France, Germany and Italy are working on measures to block the use of Facebook Inc.'s Libra cryptocurrency in Europe, according to Al Jazeera, citing a statement from French Minister of Economy and Finance Bruno Le Maire.
Facebook's power to "decide to use more or fewer dollars or euros" may impact the exchange rate between the two currencies and may have a direct impact on industries and countries using them as a base currency, Le Maire was quoted as saying.
The official instead suggested that France could develop a digital currency under a "European framework."
The G-7 echoed similar concerns about using digital currencies developed by private entities. In a report released by the group, the G-7 said any global stablecoin project should not begin operation until the legal, regulatory and oversight challenges and risks are "adequately addressed, through appropriate designs and by adhering to regulation that is clear and proportionate to the risks."
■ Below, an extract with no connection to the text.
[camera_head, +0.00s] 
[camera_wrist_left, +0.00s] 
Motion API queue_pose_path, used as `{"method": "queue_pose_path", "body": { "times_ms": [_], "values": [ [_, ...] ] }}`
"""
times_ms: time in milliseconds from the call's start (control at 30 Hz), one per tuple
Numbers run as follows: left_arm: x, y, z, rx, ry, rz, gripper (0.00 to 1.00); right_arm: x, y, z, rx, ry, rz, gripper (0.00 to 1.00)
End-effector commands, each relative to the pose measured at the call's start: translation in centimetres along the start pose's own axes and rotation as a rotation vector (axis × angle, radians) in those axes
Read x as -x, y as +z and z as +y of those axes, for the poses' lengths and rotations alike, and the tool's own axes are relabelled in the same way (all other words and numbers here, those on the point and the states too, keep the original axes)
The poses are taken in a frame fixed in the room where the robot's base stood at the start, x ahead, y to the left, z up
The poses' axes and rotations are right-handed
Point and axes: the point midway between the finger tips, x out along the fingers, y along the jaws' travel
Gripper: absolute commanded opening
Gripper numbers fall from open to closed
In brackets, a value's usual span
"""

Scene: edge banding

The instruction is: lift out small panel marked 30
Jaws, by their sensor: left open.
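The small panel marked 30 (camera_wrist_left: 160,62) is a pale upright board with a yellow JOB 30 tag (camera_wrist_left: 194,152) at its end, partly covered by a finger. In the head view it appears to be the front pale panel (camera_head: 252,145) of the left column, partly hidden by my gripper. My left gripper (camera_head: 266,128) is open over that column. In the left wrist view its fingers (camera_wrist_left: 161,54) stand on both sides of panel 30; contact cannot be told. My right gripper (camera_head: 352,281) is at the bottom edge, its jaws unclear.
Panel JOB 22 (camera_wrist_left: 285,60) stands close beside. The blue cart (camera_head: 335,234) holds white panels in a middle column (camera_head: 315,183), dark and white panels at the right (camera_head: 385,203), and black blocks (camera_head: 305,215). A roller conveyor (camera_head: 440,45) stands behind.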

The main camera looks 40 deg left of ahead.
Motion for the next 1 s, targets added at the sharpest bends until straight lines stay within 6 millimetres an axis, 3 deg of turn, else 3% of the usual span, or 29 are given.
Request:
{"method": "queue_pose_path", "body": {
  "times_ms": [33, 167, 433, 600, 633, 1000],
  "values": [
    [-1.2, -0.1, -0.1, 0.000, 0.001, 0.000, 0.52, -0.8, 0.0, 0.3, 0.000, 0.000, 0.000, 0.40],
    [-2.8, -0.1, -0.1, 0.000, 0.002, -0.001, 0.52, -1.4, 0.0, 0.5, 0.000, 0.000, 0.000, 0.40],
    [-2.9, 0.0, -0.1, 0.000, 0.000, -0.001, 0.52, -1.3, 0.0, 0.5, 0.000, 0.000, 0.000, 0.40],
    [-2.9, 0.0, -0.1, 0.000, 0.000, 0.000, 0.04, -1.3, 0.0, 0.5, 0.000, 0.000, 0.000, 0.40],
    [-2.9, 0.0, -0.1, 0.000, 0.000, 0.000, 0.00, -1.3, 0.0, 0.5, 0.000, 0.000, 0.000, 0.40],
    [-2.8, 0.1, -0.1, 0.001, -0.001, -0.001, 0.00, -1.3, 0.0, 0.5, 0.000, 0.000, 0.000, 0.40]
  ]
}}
It said global stablecoins "could have significant adverse effects, both domestically and internationally, on the transmission of monetary policy, as well as financial stability, in addition to cross-jurisdictional efforts to combat money laundering and terrorist financing."
The Financial Stability Board plans to work with standard-setting bodies to assess potential regulatory gaps around global stablecoins. The international body will deliver findings to the G-20 finance ministers and central bank governors in April 2020, with a final report in July 2020.
David Marcus, head of Facebook's digital wallet subsidiary Calibra Inc., said the company is considering alternative ways to stabilize Libra in response to concerns, according to Reuters. It originally suggested pegging Libra to a synthetic unit.